Petitioners also request that we reverse our decision granting respondent's motion to amend his answer to assert the increased rate of interest under section 6621(c) against petitioner Jerome Coleman. In originally denying respondent's motion to amend his answer at trial, we stated that separate taxpayers are each "entitled to their day in court on the question of negligence" and that "the facts are not exactly the same with respect to each taxpayer." Our reasoning only applies with respect to the negligence addition (which respondent moved to assert along with the increased rate of interest). Unlike in the case of the negligence addition, the facts necessary to trigger the increased rate of interest under section 6621(c) are identical with respect to the taxpayers in both dockets. Respondent, however, bears the burden of proof on the issue of increased interest as against petitioner Jerome Coleman. 5
5 See Abramson v. Commissioner [Dec. 43,957(M)], T.C. Memo. 1987-276.
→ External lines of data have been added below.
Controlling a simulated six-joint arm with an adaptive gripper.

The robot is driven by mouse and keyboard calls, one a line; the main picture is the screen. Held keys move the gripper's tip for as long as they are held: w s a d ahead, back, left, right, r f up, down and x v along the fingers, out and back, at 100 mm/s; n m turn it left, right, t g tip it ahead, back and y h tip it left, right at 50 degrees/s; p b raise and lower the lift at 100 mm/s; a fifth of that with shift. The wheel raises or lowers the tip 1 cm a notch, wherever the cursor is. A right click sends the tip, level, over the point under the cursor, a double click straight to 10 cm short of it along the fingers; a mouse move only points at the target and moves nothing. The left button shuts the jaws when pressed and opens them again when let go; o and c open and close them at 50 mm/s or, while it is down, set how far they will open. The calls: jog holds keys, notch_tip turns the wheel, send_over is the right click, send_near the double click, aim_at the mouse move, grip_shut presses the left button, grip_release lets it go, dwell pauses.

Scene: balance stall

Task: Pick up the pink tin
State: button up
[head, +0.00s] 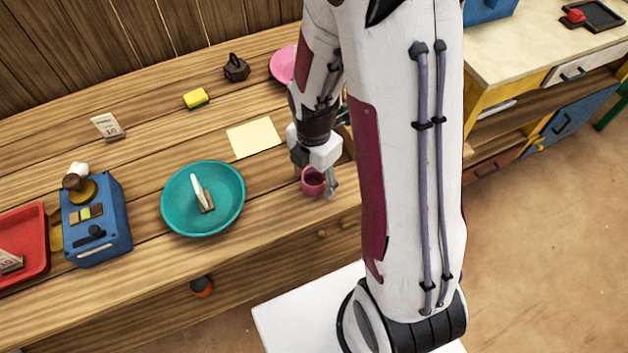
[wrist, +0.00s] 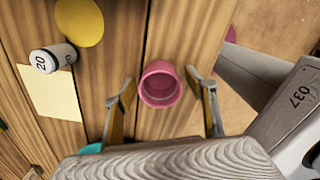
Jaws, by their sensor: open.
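The pink tin (head: 313,184) is a small, round, open-topped cup on the wooden counter near its front edge, partly covered by my gripper in the head view. In the wrist view the pink tin (wrist: 161,84) shows from above, its hollow inside visible. My gripper (head: 317,175) is over the tin, pointing down. In the wrist view my gripper (wrist: 162,88) is open, with one finger to the left of the tin and one to the right. Gaps show on both sides, and nothing is held.
A teal dish (head: 178,222) with a small card holder stands left of the tin. A pale yellow sheet (head: 254,138) lies behind. In the wrist view, a white cylinder marked 20 (wrist: 52,58) and a yellow disc (wrist: 79,22) are at upper left. A blue scale (head: 101,232) stands farther left.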

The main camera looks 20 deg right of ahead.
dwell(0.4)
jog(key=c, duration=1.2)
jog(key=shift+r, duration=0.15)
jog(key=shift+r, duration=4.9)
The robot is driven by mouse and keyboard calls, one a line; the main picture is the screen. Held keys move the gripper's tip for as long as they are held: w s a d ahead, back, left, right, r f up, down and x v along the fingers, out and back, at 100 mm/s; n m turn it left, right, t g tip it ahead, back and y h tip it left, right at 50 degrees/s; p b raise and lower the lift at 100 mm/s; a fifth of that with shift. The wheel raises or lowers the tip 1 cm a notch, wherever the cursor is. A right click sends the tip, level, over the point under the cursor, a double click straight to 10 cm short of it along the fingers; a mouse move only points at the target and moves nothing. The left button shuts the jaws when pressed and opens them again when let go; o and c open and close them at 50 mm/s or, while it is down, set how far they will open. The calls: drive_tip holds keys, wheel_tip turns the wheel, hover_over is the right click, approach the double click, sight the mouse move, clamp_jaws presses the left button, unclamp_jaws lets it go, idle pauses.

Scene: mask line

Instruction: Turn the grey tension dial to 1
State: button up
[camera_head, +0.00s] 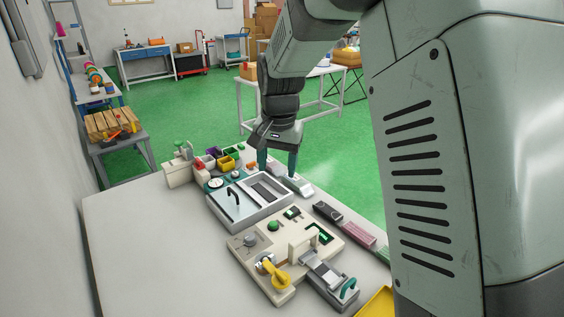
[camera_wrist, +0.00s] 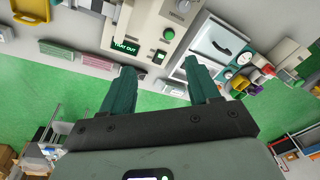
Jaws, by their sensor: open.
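The grey tension dial (camera_head: 249,242) sits on the left part of a beige machine panel (camera_head: 240,258). It also shows at the top edge of the wrist view (camera_wrist: 183,5), partly cut off. Its marks and setting are too small to read. My gripper (camera_head: 278,168) is open and empty, with its teal fingers pointing down, beyond the panel and over the far side of the grey tray unit. In the wrist view its two fingers (camera_wrist: 160,66) are spread well apart, with nothing between them. It is apart from the dial.
A green button (camera_head: 273,226) and a lit "TRAY OUT" display (camera_wrist: 125,46) share the panel. A yellow handle (camera_head: 273,275) rises at its near side. The grey tray unit (camera_head: 240,222) with a black handle stands behind. Small coloured bins (camera_head: 227,164) are farther back. The table's left side is clear.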

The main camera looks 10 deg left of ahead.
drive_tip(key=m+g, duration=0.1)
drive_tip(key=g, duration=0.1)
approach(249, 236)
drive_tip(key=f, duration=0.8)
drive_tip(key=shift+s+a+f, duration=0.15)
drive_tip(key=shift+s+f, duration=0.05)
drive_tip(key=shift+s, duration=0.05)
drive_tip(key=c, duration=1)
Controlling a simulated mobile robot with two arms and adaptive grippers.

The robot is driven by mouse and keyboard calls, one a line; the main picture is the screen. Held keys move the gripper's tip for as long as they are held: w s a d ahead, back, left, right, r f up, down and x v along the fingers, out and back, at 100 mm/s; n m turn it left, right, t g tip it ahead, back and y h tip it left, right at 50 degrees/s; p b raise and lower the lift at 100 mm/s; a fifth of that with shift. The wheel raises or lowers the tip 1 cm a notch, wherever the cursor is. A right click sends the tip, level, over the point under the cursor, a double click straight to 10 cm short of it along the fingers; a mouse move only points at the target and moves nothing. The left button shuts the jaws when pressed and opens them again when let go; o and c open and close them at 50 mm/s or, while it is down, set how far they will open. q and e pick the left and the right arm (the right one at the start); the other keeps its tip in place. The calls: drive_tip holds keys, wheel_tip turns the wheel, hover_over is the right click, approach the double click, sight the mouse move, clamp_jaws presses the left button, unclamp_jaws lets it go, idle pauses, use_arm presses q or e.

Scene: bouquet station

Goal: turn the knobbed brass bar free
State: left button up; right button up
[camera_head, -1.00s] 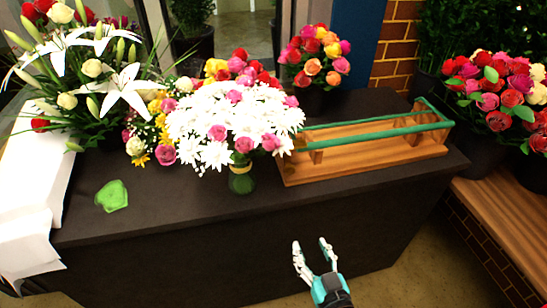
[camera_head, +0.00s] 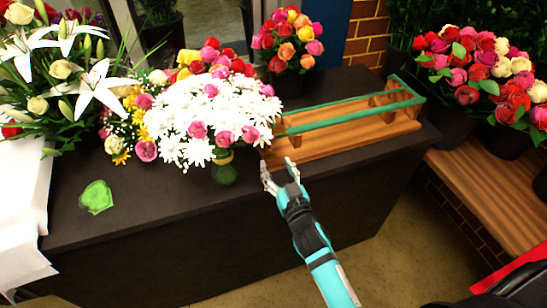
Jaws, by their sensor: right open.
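I cannot make out a knobbed brass bar in the head view. A wooden rack (camera_head: 345,143) with a long green rail (camera_head: 345,115) along it stands on the right part of the dark counter. My right gripper (camera_head: 277,164) is open and empty at the counter's front edge, just in front of the rack's left end. I cannot tell whether its fingertips touch anything. My left gripper is out of view.
A vase of white daisies and pink roses (camera_head: 214,120) stands close left of my right gripper. A green crumpled piece (camera_head: 96,197) lies on the dark counter (camera_head: 150,215). White lilies (camera_head: 98,85) are at left. Rose buckets stand on a wooden bench (camera_head: 485,185) at right.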

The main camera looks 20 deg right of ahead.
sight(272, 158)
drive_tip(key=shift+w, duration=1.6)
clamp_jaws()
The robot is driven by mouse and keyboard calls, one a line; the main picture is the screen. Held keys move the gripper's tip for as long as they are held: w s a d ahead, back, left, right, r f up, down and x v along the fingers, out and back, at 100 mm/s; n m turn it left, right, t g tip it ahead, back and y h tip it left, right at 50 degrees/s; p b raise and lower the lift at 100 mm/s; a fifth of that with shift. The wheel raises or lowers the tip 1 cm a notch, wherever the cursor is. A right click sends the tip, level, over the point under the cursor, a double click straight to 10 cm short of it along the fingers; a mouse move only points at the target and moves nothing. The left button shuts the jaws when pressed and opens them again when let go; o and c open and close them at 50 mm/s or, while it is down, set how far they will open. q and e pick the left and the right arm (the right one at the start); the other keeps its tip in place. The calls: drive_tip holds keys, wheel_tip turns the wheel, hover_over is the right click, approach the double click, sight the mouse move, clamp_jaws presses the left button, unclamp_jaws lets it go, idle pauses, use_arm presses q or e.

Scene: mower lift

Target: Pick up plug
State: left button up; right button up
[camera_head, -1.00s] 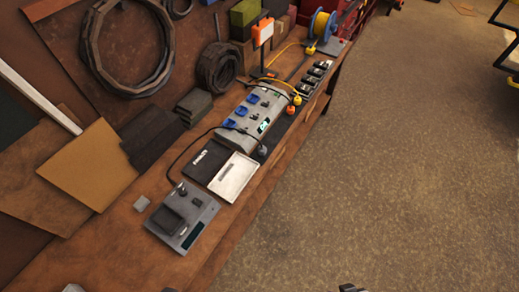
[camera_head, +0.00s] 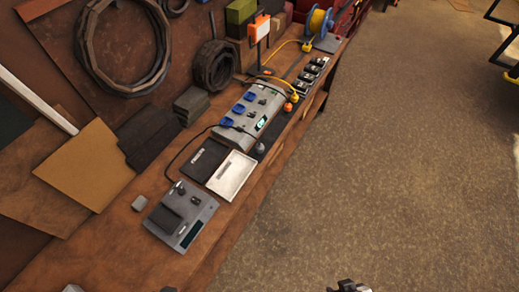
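Several plugs lie along the right side of the workbench, and I cannot tell which one the task means. A grey plug (camera_head: 260,147) is beside the grey power unit with blue sockets (camera_head: 243,114). An orange plug (camera_head: 288,107) lies by the unit's far end. A yellow plug (camera_head: 307,47) is near the cable reel. My right gripper (camera_head: 349,286) just shows at the bottom edge, over the floor and far from the plugs. A small grey tip, seemingly of my left gripper (camera_head: 72,288), shows at the bottom left. Both are mostly cut off.
A grey device with a black cable (camera_head: 180,219), a black tray (camera_head: 204,159) and a white tray (camera_head: 231,177) sit on the wooden bench (camera_head: 120,255). An orange sign on a stand (camera_head: 259,28) rises behind the power unit.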

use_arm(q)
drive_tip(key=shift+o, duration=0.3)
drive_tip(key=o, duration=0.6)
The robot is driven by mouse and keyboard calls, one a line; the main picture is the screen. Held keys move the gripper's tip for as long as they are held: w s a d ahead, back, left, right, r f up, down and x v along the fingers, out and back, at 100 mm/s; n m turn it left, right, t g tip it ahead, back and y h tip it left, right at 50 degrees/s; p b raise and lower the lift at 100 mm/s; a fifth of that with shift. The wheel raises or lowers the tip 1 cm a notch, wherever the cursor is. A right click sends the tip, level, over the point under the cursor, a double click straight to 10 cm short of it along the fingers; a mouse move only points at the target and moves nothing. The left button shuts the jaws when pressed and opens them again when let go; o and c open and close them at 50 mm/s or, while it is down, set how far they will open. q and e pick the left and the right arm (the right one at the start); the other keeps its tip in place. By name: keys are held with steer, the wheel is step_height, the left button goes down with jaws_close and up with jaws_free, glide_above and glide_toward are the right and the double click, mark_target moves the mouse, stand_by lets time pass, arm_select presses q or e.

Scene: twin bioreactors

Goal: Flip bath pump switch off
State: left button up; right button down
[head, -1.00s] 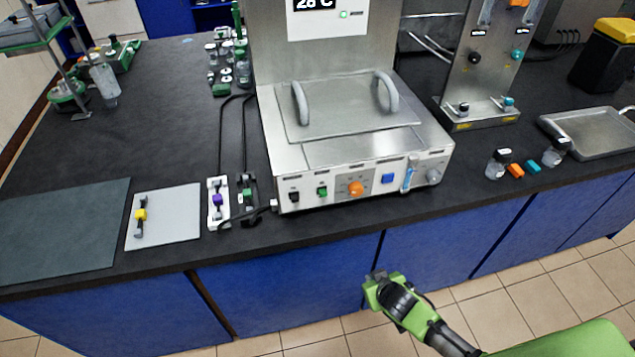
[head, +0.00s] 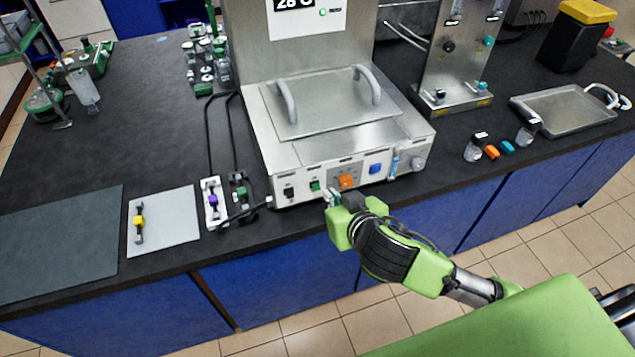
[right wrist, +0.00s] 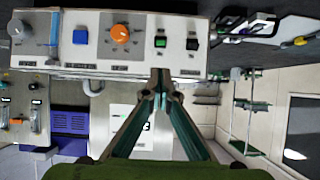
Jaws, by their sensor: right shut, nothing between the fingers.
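The bath unit's front panel (head: 330,180) carries a black rocker switch (head: 289,192), a green rocker switch (head: 315,186), an orange knob (head: 346,181) and a blue button (head: 375,169). The labels are too small to read, so I cannot tell which is the pump switch. My right gripper (head: 331,197) is shut and empty just in front of the panel, near the green switch. In the right wrist view its fingertips (right wrist: 161,76) meet in line with the green switch (right wrist: 160,42), with the black switch (right wrist: 192,44) beside it; contact is not visible. My left gripper is out of view.
The bath's lid (head: 330,100) has two grey handles. The counter's left middle is clear.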

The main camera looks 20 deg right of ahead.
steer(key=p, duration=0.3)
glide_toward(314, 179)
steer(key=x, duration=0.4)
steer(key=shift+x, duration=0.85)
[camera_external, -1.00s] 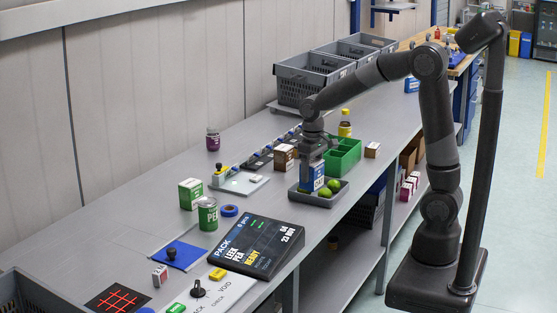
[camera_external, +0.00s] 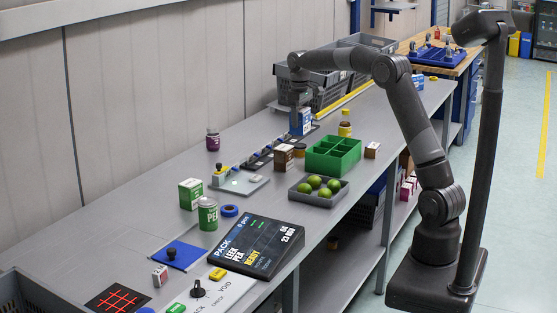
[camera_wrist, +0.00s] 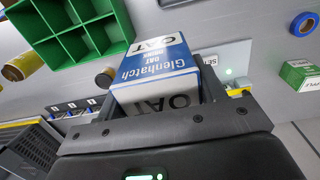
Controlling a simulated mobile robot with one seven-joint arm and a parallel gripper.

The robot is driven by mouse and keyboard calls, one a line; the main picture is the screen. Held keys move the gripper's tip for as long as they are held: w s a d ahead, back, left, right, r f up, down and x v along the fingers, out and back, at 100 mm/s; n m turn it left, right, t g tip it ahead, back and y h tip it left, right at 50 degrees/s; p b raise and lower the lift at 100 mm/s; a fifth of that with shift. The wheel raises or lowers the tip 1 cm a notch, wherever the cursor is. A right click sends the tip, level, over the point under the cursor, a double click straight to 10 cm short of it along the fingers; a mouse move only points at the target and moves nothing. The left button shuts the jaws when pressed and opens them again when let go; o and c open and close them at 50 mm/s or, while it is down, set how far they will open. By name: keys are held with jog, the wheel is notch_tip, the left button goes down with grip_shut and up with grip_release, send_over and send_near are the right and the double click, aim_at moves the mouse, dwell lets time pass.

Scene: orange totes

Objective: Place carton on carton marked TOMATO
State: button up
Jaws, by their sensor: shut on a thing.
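My gripper (camera_external: 299,102) is shut on a blue and white carton (camera_external: 300,121), held upright near the back of the bench. In the wrist view the carton (camera_wrist: 158,75) fills the middle between my fingers (camera_wrist: 160,95) and reads "Glenhatch OAT". I cannot tell in the external view whether its base touches anything. I cannot read TOMATO on any carton. A green and white carton (camera_external: 190,193) stands at the left of the bench; a brown carton (camera_external: 284,157) stands nearer my gripper.
A green divided box (camera_external: 333,154) and a grey tray (camera_external: 318,201) holding several limes lie right of the brown carton. A yellow-capped bottle (camera_external: 345,124) stands close to my gripper. Grey crates (camera_external: 325,86) are behind.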

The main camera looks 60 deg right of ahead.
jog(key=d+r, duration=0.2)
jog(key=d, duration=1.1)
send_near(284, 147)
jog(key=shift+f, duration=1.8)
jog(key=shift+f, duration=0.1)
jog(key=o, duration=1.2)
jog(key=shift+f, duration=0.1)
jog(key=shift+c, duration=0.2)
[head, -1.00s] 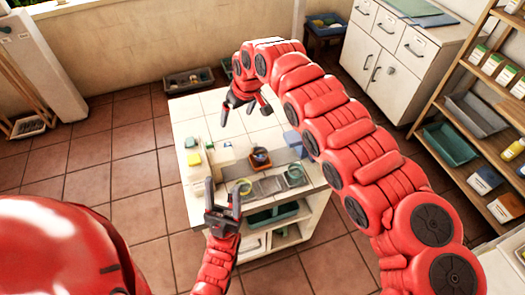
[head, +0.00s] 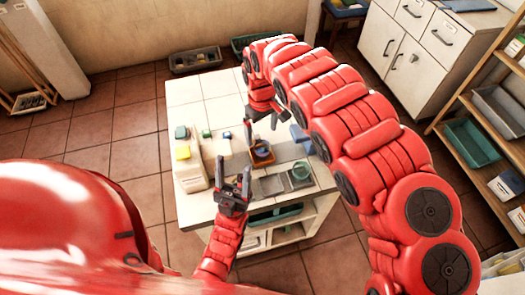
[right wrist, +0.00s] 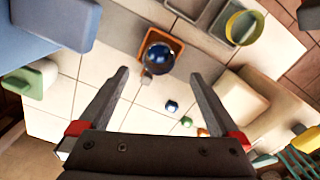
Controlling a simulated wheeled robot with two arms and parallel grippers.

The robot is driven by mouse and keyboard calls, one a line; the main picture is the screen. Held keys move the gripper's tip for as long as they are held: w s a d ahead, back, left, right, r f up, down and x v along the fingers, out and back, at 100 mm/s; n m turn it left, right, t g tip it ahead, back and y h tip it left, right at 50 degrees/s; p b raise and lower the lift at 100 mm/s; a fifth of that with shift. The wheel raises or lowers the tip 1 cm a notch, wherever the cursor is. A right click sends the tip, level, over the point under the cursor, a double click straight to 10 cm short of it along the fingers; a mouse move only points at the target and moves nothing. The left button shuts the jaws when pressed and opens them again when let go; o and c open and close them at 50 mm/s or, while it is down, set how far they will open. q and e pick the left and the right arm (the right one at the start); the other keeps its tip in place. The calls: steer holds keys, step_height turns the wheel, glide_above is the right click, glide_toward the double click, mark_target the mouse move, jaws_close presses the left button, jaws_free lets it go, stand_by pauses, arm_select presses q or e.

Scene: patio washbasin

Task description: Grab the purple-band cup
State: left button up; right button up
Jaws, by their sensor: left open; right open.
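I cannot make out a purple band on any cup. A round dark-blue vessel (right wrist: 160,57) sits in an orange-brown tray (right wrist: 178,46) on the tiled table; the head view shows the blue vessel (head: 262,151) small, in the same tray. My right gripper (head: 266,121) is open above the table, beside and above that tray. In the right wrist view its open fingers (right wrist: 158,76) point toward the blue vessel, with nothing held between them. My left gripper (head: 234,174) is open and empty over the table's front part. A yellow-green-rimmed cup (right wrist: 243,27) stands near grey trays.
A white cabinet (head: 408,50) and a shelf stand to the right. The table's back tiles (head: 205,95) are clear.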

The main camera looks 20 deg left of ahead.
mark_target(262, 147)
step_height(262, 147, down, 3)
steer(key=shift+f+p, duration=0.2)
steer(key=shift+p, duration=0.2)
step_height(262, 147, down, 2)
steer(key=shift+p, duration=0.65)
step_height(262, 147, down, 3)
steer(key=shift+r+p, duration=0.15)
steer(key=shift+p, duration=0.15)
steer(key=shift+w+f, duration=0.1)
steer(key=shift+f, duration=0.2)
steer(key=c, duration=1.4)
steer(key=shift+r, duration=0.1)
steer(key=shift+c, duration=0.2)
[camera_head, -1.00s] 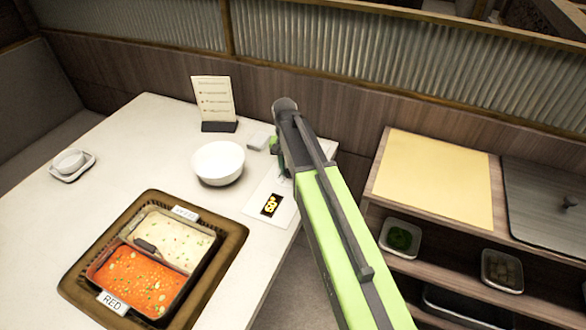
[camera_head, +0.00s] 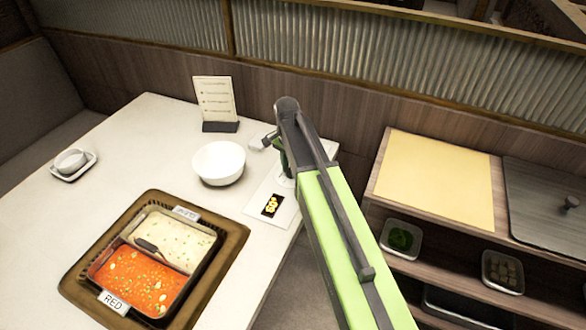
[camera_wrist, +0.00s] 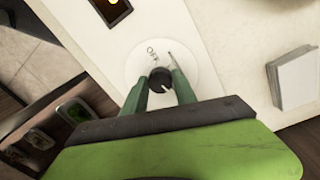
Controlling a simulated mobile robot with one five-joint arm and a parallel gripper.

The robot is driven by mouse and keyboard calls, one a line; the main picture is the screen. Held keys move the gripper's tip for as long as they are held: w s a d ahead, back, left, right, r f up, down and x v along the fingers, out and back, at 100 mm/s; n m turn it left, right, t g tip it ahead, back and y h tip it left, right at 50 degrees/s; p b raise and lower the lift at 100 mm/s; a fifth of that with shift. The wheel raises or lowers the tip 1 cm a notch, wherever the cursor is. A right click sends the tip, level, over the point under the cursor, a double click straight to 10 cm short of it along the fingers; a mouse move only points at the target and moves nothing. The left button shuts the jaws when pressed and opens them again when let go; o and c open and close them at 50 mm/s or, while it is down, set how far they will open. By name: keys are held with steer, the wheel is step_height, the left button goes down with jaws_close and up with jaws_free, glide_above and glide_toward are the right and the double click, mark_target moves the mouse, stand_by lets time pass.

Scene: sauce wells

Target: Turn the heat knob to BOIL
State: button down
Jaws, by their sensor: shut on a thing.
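The heat knob (camera_wrist: 160,78) is a small dark knob with a light pointer mark, on a round white dial (camera_wrist: 185,40) in the wrist view. OFF is printed on the dial; I cannot read a BOIL mark. My gripper (camera_wrist: 161,84) has its green fingers on both sides of the knob, shut on it. In the head view my gripper (camera_head: 283,150) is over the right edge of the table, and the arm hides the knob. The panel's small display (camera_head: 271,205) shows yellow digits, too small to read surely.
A two-part pot (camera_head: 155,262) with red and pale broth sits in the table at the left. A white bowl (camera_head: 218,162) and a menu stand (camera_head: 215,103) are near the panel. A shelf unit (camera_head: 432,178) with small trays stands at the right.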

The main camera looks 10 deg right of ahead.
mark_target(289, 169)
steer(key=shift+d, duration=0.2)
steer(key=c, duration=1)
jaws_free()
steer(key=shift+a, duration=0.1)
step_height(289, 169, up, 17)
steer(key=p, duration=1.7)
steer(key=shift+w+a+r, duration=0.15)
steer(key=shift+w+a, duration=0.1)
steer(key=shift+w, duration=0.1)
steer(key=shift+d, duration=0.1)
Upon further review of the evidence on the issue of profit objective (a determination made at the Partnership level), we adhere to the conclusion reached in our prior opinion as to the applicability of increased interest against petitioner Jerome Coleman. Even though respondent properly bears the burden of proof on such issue, we think that the evidence adduced at trial satisfies respondent's burden of proof. We also note that petitioner Jerome Coleman was notified in writing, in advance of trial, of respondent's intention to claim increased interest in his docket. Respondent's notification was made in accordance with an announcement made by this Court in a press release on January 10, 1985. For the foregoing reasons, we find that petitioner Jerome Coleman was not prejudiced by the granting of respondent's motion concerning increased interest.
We have considered all of petitioners' other arguments and find them without merit.
To reflect the foregoing,
An appropriate order will be issued.